On direct review the Supreme Court of the United States wrote:

“The upshot was that the officers in good faith believed Miller [the man in Hill’s apartment] was Hill and arrested him. They were quite wrong as it turned out, and subjective good-faith belief would not in itself justify either the arrest or the subsequent search. But sufficient probability, not certainty, is the touchstone of reasonableness under the Fourth Amendment and on the record before us the officers’ mistake was understandable and the arrest a reasonable response to the situation facing them at the time.”
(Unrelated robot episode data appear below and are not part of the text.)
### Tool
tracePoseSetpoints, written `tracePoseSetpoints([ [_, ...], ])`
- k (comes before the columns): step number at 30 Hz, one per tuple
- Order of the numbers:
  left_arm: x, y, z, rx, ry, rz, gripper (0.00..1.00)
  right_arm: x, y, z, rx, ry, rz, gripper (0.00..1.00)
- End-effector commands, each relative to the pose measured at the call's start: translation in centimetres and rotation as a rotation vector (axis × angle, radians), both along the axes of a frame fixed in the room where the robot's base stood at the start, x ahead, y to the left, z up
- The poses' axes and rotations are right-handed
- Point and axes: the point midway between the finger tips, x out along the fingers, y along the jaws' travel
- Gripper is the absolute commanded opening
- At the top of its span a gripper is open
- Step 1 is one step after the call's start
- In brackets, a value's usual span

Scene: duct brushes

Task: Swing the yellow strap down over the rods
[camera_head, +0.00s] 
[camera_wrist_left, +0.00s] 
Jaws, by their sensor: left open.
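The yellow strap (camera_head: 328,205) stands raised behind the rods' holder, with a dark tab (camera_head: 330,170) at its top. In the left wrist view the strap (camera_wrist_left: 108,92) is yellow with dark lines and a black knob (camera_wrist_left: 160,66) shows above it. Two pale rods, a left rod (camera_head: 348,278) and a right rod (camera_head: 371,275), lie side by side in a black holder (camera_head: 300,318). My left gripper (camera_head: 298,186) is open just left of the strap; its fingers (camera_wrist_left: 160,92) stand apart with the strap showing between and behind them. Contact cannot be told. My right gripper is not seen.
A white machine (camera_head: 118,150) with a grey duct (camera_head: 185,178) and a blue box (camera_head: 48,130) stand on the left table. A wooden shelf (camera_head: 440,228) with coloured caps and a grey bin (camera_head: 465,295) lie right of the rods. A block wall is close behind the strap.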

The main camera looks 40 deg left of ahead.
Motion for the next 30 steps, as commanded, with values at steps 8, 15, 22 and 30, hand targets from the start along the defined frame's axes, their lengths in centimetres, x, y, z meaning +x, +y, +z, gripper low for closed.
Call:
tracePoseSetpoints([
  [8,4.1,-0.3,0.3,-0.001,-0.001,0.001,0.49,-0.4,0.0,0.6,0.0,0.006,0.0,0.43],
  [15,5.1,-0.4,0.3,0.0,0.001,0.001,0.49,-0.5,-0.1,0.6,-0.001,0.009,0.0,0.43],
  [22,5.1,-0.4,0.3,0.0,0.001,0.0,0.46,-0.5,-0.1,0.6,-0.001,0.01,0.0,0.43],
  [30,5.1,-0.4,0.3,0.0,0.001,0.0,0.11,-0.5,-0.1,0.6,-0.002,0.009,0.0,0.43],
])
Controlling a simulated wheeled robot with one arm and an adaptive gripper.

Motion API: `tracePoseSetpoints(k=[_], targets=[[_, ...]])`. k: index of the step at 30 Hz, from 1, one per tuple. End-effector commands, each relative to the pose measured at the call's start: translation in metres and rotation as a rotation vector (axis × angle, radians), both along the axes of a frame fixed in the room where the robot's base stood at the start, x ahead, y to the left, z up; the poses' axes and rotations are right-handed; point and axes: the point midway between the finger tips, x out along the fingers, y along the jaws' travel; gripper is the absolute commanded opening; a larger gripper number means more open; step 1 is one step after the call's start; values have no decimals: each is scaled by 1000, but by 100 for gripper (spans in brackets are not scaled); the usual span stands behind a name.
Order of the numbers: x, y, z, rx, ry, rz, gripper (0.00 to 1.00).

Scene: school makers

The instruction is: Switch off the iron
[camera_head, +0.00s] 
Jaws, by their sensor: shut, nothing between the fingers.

We think that when judged in accordance with “the factual and practical considerations of everyday life on which reasonable and prudent men, not legal technicians act,” Brinegar v. United States, 338 U.S. 160, 175, 69 S.Ct. 1302, 1310, 93 L.Ed. 1879 (1949), the seizure of the heroin here was justified and should have been admitted into evidence. A jury found Malone guilty of a serious offense. The effect of this *792decision is to free Malone even though he was committing a crime on the public streets in the presence of a police officer.

We believe that the majority has estab- . lished a rule which goes beyond anything the Supreme Court of the United States has decided regarding Fourth Amendment rights of the individual. Therefore, we respectfully dissent.

MERRILL, HARWOOD and McCALL, JJ., concur.